This is a question I have asked myself a lot over the years. Science has clearly been used as the foundation to give the discipline an air of respectability. Science is the validity information that everyone requests. Science is the check point everyone uses to determine whether a measure has been constructed correctly. Science is the on-going basis that we use determine the continued relevance of a proposed psychological tool or solution.
But how much of this discipline is really underpinned by science? In other blogs, I have discussed the issue of ipsative testing. This was, in part, to show that it is often not science but marketing that drives the discipline. These ‘gimmicks’ are used to position and sell products independent of science. Moreover, practitioners often go for the most palatable option independent of what is actually scientific.
An example is the use of multi-method measurement used to measure competencies in assessment centres. The idea that these measures will neatly cluster into groups has long been disputed. I quote my colleague Duncan Jackson (from another forum) on this matter:
“I agree that ACs can provide useful information, however, I think that the value of this information becomes masked when we start trying to use competencies (aka dimensions) scored *across* exercises. It has long been suggested that scoring dimensions in this manner is not the best way to use AC data (since Sackett & Dreher, 1982), yet, in practice, it continues to be the norm…there have been a number of studies that have applied mixed dimension AND exercise factors (also referred to as ‘Frankencentres’). The problem here is a) whether the dimension scores, in and of themselves, are internally consistent, b) whether the mixed model is parsimonious, and c) whether dimensions add explanatory variance over-and-above exercises”.

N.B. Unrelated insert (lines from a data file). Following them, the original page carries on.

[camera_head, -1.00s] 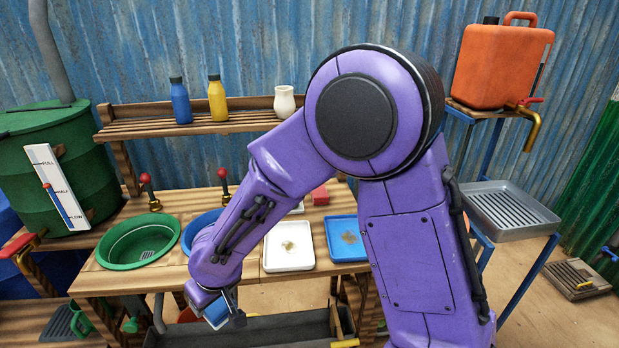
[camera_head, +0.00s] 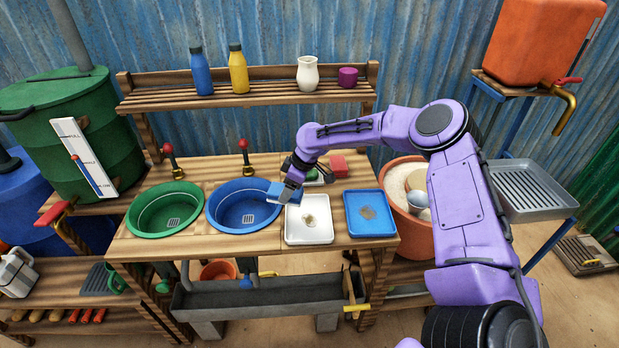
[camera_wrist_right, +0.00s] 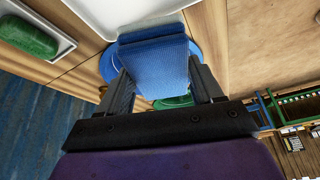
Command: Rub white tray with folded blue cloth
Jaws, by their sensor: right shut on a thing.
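The white tray (camera_head: 309,221) lies on the wooden counter, with a brownish smear (camera_head: 310,219) near its middle. The folded blue cloth (camera_head: 287,191) is between the fingers of my right gripper (camera_head: 292,184). My right gripper holds it above the gap between the blue basin and the white tray's left side. In the right wrist view the cloth (camera_wrist_right: 155,65) hangs between both fingers, and a part of the white tray (camera_wrist_right: 120,12) shows at the top. The cloth looks apart from the tray's smear. My left gripper is not in view.
A blue basin (camera_head: 243,207) and a green basin (camera_head: 166,211) sit left of the white tray. A blue tray (camera_head: 370,214) with a smear lies to its right. Behind are a green block in a dish (camera_head: 314,177) and a red block (camera_head: 338,165). Bottles stand on the shelf (camera_head: 250,94).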

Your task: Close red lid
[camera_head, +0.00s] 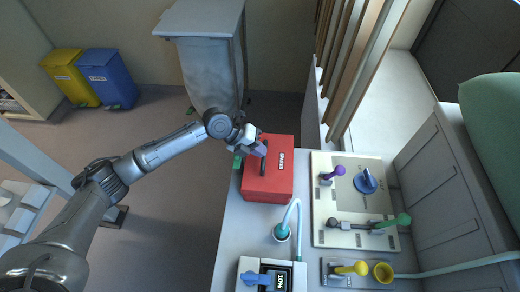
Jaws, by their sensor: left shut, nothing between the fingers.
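The red box (278,180) stands on the grey counter near its far left edge. Its red lid (284,152) bears white lettering and a dark handle, and looks down on the box. My left gripper (262,150) is at the left part of the lid, by the handle. Its fingers are shut with nothing between them; whether they touch the lid I cannot tell. A small green piece shows at the box's left side, partly under the gripper. My right gripper is not in view.
To the right, a cream panel (345,215) carries a purple knob, a blue valve and a green-ended lever. Blue and yellow bins stand far left.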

The literature is clear that most assessment centres do not measure what they purport to. This does not mean that it cannot be done as I have seen data from a leadership consultancy here in the UK that does indicate that it is possible if well designed. The fact remains that for most practitioners, mis-measurement in assessment centres is the norm. Science, it appears, remains the poor cousin to commercial drivers.
Baron, H. & Janman, K. (1996). Fairness in the assessment centre. In C. L. Cooper & I. T. Robertson (Eds.), International Review of Industrial and Organizational Psychology, Vol. 11, (pp. 61 – 113). Chichester: John Wiley and Sons.

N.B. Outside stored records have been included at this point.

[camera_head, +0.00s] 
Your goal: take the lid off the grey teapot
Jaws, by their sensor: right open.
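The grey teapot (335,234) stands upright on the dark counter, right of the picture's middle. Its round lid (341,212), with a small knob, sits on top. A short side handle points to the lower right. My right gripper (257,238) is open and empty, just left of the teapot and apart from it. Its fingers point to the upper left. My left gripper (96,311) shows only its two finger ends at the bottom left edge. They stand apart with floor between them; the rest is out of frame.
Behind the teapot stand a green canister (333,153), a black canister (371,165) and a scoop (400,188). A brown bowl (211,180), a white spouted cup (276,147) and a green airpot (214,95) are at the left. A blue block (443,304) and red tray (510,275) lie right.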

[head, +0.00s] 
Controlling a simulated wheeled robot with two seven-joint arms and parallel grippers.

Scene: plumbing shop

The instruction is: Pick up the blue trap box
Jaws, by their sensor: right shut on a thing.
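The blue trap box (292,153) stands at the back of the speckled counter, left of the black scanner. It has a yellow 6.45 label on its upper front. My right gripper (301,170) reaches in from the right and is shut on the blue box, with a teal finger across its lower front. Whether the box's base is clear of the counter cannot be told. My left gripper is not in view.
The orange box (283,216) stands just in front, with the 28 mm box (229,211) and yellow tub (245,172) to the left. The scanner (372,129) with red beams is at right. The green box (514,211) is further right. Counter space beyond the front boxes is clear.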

Lievens, F. & Klimoski, R. J. (2001). Understanding the assessment center process: Where are we now? In C. L. Cooper & I. T. Robertson (Eds.), International Review of Industrial and Organizational Psychology, Vol. 16, (pp. 245-286). Chichester: John Wiley and Sons.
Lievens’ research tends to be focused on traditional ACs. Alternatives have been suggested because of construct validity problems. For a critique and study of this heavily debated issue see:
Lance, C. E., Lambert, T. A., Gewin, A. G., Lievens, F., & Conway, J. M. (2004). Revised estimates of dimension and exercise variance components in assessment center post exercise dimension ratings. Journal of Applied Psychology, 89, 377-385.